■ **Dataset content**
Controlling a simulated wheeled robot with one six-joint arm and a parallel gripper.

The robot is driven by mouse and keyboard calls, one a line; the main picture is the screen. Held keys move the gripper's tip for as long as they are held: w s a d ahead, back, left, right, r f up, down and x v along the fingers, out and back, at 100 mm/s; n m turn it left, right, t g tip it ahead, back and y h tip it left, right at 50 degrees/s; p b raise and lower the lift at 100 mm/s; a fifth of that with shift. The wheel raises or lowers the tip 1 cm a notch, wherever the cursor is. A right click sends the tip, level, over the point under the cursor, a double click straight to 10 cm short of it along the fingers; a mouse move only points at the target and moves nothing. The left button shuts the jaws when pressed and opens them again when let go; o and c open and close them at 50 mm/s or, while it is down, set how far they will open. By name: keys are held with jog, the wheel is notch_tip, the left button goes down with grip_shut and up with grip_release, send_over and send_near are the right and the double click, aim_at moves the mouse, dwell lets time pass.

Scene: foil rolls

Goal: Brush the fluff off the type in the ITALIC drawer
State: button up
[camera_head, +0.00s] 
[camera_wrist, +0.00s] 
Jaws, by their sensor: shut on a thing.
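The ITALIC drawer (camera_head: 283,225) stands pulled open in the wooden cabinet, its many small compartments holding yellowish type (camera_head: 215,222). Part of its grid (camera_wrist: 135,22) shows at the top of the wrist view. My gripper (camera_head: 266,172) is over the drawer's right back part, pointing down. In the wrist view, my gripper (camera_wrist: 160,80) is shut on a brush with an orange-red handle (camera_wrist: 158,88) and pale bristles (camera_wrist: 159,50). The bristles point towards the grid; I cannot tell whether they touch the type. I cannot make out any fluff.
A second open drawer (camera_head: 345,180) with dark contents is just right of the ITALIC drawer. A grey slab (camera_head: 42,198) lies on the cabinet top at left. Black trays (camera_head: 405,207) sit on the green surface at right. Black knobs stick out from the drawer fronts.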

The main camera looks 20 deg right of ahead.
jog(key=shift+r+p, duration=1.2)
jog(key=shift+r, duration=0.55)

■ **Short problem**
Extract each line from the listing above, please, and repeat it exactly.

■ **Response**
Controlling a simulated wheeled robot with one six-joint arm and a parallel gripper.

The robot is driven by mouse and keyboard calls, one a line; the main picture is the screen. Held keys move the gripper's tip for as long as they are held: w s a d ahead, back, left, right, r f up, down and x v along the fingers, out and back, at 100 mm/s; n m turn it left, right, t g tip it ahead, back and y h tip it left, right at 50 degrees/s; p b raise and lower the lift at 100 mm/s; a fifth of that with shift. The wheel raises or lowers the tip 1 cm a notch, wherever the cursor is. A right click sends the tip, level, over the point under the cursor, a double click straight to 10 cm short of it along the fingers; a mouse move only points at the target and moves nothing. The left button shuts the jaws when pressed and opens them again when let go; o and c open and close them at 50 mm/s or, while it is down, set how far they will open. By name: keys are held with jog, the wheel is notch_tip, the left button goes down with grip_shut and up with grip_release, send_over and send_near are the right and the double click, aim_at moves the mouse, dwell lets time pass.

Scene: foil rolls

Goal: Brush the fluff off the type in the ITALIC drawer
State: button up
[camera_head, +0.00s] 
[camera_wrist, +0.00s] 
Jaws, by their sensor: shut on a thing.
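The ITALIC drawer (camera_head: 283,225) stands pulled open in the wooden cabinet, its many small compartments holding yellowish type (camera_head: 215,222). Part of its grid (camera_wrist: 135,22) shows at the top of the wrist view. My gripper (camera_head: 266,172) is over the drawer's right back part, pointing down. In the wrist view, my gripper (camera_wrist: 160,80) is shut on a brush with an orange-red handle (camera_wrist: 158,88) and pale bristles (camera_wrist: 159,50). The bristles point towards the grid; I cannot tell whether they touch the type. I cannot make out any fluff.
A second open drawer (camera_head: 345,180) with dark contents is just right of the ITALIC drawer. A grey slab (camera_head: 42,198) lies on the cabinet top at left. Black trays (camera_head: 405,207) sit on the green surface at right. Black knobs stick out from the drawer fronts.

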The main camera looks 20 deg right of ahead.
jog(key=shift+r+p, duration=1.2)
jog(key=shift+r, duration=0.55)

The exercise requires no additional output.